-- start --

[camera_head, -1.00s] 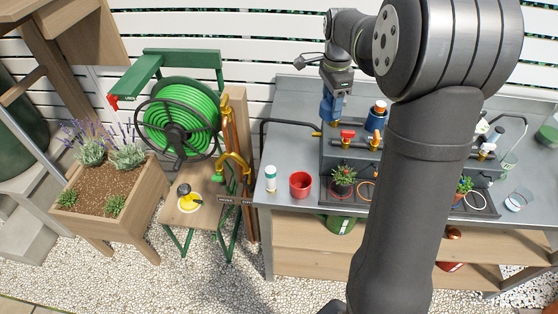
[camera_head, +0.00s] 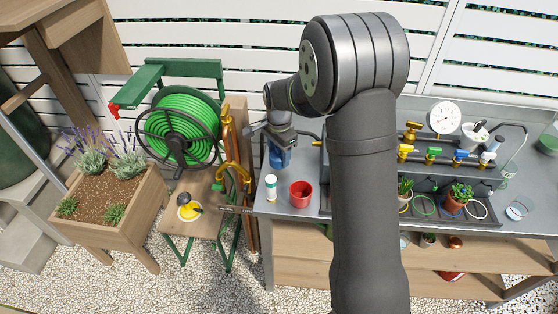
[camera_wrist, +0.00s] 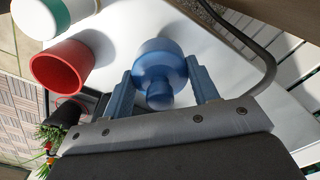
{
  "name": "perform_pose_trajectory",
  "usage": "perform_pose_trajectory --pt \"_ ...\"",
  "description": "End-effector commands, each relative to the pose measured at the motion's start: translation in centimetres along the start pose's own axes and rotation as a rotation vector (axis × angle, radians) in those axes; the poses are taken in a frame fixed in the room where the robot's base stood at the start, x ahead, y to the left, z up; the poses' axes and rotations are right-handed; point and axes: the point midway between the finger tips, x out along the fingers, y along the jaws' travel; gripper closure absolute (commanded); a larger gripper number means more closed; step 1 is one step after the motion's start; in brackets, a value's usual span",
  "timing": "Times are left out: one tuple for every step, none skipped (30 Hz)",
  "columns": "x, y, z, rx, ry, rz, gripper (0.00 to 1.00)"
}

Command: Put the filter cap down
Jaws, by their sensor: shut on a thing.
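The blue filter cap (camera_wrist: 158,62) is between the two blue fingers of my gripper (camera_wrist: 163,80) in the wrist view. The fingers press on its sides, and its narrower stub points toward my wrist. In the head view my gripper (camera_head: 279,157) is over the left end of the grey bench (camera_head: 285,207), behind the white bottle and the red pot. The cap is hard to separate from the blue fingers there. Whether it touches the bench top cannot be told.
A white bottle with a green band (camera_head: 271,187) and a red pot (camera_head: 301,193) stand near the bench's front left. Potted plants (camera_head: 458,196) and valves (camera_head: 434,153) are to the right. A grey hose (camera_wrist: 262,70) curves beside the cap in the wrist view.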

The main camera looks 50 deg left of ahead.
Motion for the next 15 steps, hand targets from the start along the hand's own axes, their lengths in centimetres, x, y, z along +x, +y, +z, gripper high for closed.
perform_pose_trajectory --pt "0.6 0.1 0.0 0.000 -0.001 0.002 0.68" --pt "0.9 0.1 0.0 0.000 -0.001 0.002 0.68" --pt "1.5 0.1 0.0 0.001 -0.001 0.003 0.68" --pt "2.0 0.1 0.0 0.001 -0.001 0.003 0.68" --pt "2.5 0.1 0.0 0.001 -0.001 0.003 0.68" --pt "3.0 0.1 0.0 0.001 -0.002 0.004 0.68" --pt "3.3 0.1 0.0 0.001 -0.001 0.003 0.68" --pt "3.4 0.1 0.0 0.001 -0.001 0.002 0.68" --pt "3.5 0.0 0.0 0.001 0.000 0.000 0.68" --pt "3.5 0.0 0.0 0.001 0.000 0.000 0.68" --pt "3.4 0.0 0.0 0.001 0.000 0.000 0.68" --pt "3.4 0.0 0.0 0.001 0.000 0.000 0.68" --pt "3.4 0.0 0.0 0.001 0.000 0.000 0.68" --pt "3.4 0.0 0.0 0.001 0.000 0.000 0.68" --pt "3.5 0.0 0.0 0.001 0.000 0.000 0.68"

-- end --

* _Directive_
Would you set down the listing exactly, omitting pictures?

* _Result for this exercise_
[camera_head, -1.00s] 
[camera_head, +0.00s] 
[camera_wrist, +0.00s] 
{
  "name": "perform_pose_trajectory",
  "usage": "perform_pose_trajectory --pt \"_ ...\"",
  "description": "End-effector commands, each relative to the pose measured at the motion's start: translation in centimetres along the start pose's own axes and rotation as a rotation vector (axis × angle, radians) in those axes; the poses are taken in a frame fixed in the room where the robot's base stood at the start, x ahead, y to the left, z up; the poses' axes and rotations are right-handed; point and axes: the point midway between the finger tips, x out along the fingers, y along the jaws' travel; gripper closure absolute (commanded); a larger gripper number means more closed; step 1 is one step after the motion's start; in brackets, a value's usual span",
  "timing": "Times are left out: one tuple for every step, none skipped (30 Hz)",
  "columns": "x, y, z, rx, ry, rz, gripper (0.00 to 1.00)"
}

Command: Put the filter cap down
Jaws, by their sensor: shut on a thing.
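The blue filter cap (camera_wrist: 158,62) is between the two blue fingers of my gripper (camera_wrist: 163,80) in the wrist view. The fingers press on its sides, and its narrower stub points toward my wrist. In the head view my gripper (camera_head: 279,157) is over the left end of the grey bench (camera_head: 285,207), behind the white bottle and the red pot. The cap is hard to separate from the blue fingers there. Whether it touches the bench top cannot be told.
A white bottle with a green band (camera_head: 271,187) and a red pot (camera_head: 301,193) stand near the bench's front left. Potted plants (camera_head: 458,196) and valves (camera_head: 434,153) are to the right. A grey hose (camera_wrist: 262,70) curves beside the cap in the wrist view.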

The main camera looks 50 deg left of ahead.
Motion for the next 15 steps, hand targets from the start along the hand's own axes, their lengths in centimetres, x, y, z along +x, +y, +z, gripper high for closed.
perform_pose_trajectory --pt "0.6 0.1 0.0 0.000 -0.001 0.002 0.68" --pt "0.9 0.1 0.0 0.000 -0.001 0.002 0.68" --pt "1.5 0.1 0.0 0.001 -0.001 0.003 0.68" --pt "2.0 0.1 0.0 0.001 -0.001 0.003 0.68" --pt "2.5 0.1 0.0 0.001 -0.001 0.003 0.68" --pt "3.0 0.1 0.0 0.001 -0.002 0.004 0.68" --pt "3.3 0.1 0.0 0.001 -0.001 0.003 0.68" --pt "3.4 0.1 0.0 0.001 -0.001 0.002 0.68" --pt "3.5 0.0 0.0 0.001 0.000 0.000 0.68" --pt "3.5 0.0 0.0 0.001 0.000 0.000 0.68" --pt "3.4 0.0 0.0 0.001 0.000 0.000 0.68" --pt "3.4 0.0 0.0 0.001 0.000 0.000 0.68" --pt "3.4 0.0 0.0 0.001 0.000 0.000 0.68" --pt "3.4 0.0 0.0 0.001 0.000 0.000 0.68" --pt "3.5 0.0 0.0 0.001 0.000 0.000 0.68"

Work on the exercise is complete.